A method for forming a heat pipe by using the manufacturing apparatus in accordance with the second embodiment of the present invention comprises the following steps: (1) Offering a hollow body 10a with a wick structure 11a formed therein, which has an open end 14a connected with the body 10a via a shrunk portion 15a. An opposite end of the hollow body 10a is closed.

(2) Fixing the body 10a to the manufacturing apparatus in such a manner that the vacuum pump 20, the liquid-storage tank 60 and the vacuum gauge 70 are commonly and hermetically connected with the open end 14a of the body 10 via a trifurcate tube, wherein the vacuum pump 20, the liquid-storage tank 60 and the vacuum gauge 70 communicate with the body 10a via the valves 80, 81, 83, respectively.

(3) Turning on the valves 80, 83, and turning off the valve 81, then starting up the vacuum pump 20, and keeping the vacuum pump 20 working to draw the air originally in the body 10a out of the body 10a until the degree of perfection of the vacuum in the body 10a reaches the pre-designed value, which is then checked by the vacuum gauge 70.

(4) Turning off the valves 80, 83 and turning on the valve 81, then charging the body 10a with a predetermined quantity of working fluid previously stored in the liquid-storage tank 60 due to the vacuum condition formed in the body 10a.

(5) Sealing the open end 14a to thereby form a sealing portion thereby manufacturing the heat pipe. In this manner, the problem in relation to the conventional art where the previously filled working fluid would inadvertently drawn out of the tube body in the following air-drawing step is also effectively eliminated.

Additionally, the heat pipe may have a uniform diameter or gradually changed diameter from one end of the heat pipe to the opposite end.
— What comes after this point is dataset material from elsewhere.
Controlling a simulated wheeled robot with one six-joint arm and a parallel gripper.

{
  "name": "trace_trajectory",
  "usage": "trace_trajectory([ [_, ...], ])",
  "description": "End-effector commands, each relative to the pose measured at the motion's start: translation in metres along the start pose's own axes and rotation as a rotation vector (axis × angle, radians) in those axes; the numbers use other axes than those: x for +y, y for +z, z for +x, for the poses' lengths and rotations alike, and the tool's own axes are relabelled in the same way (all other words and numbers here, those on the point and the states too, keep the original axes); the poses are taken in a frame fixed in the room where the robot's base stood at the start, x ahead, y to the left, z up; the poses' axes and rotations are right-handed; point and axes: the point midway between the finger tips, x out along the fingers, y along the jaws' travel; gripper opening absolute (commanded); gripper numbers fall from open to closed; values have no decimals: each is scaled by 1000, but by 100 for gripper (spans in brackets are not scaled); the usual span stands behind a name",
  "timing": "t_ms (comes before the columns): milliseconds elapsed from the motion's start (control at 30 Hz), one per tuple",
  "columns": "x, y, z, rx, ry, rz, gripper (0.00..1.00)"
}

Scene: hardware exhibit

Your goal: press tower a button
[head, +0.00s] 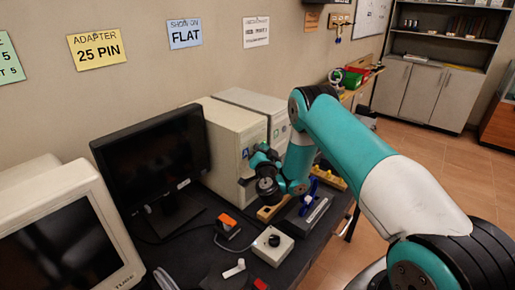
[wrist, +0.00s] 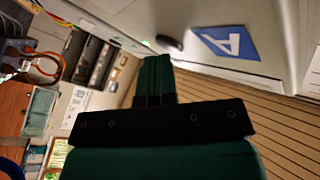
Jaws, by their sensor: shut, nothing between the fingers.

It is believed that the present embodiments and their advantages will be understood from the foregoing description, and it will be apparent that various changes may be made thereto without departing from the spirit and scope of the invention or sacrificing all of its material advantages, the examples hereinbefore described merely being preferred or exemplary embodiments of the invention.